--- START ---

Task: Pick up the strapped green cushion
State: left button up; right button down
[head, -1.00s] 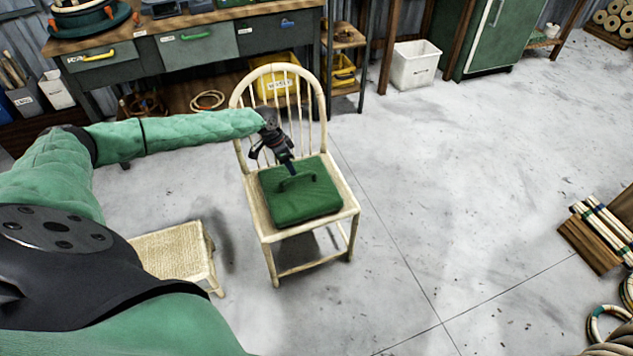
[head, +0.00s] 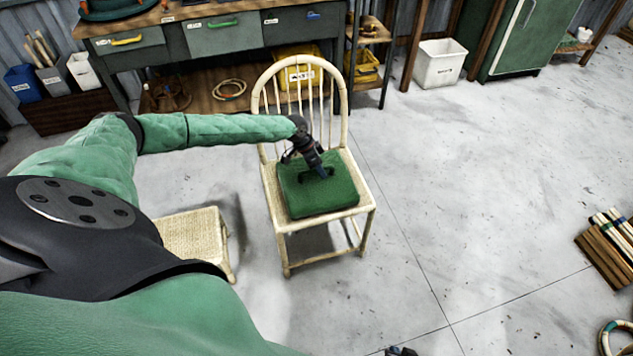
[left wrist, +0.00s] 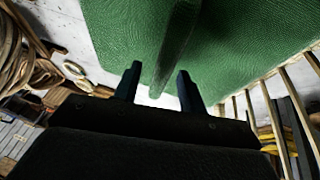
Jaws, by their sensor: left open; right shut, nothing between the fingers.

--- END ---

Problem: Reproduce the material in its entirety and word for word, without the pictures.

Written reply:
Task: Pick up the strapped green cushion
State: left button up; right button down
[head, -1.00s] 
[head, +0.00s] 
[left wrist, +0.00s] 
Jaws, by their sensor: left open; right shut, nothing between the fingers.

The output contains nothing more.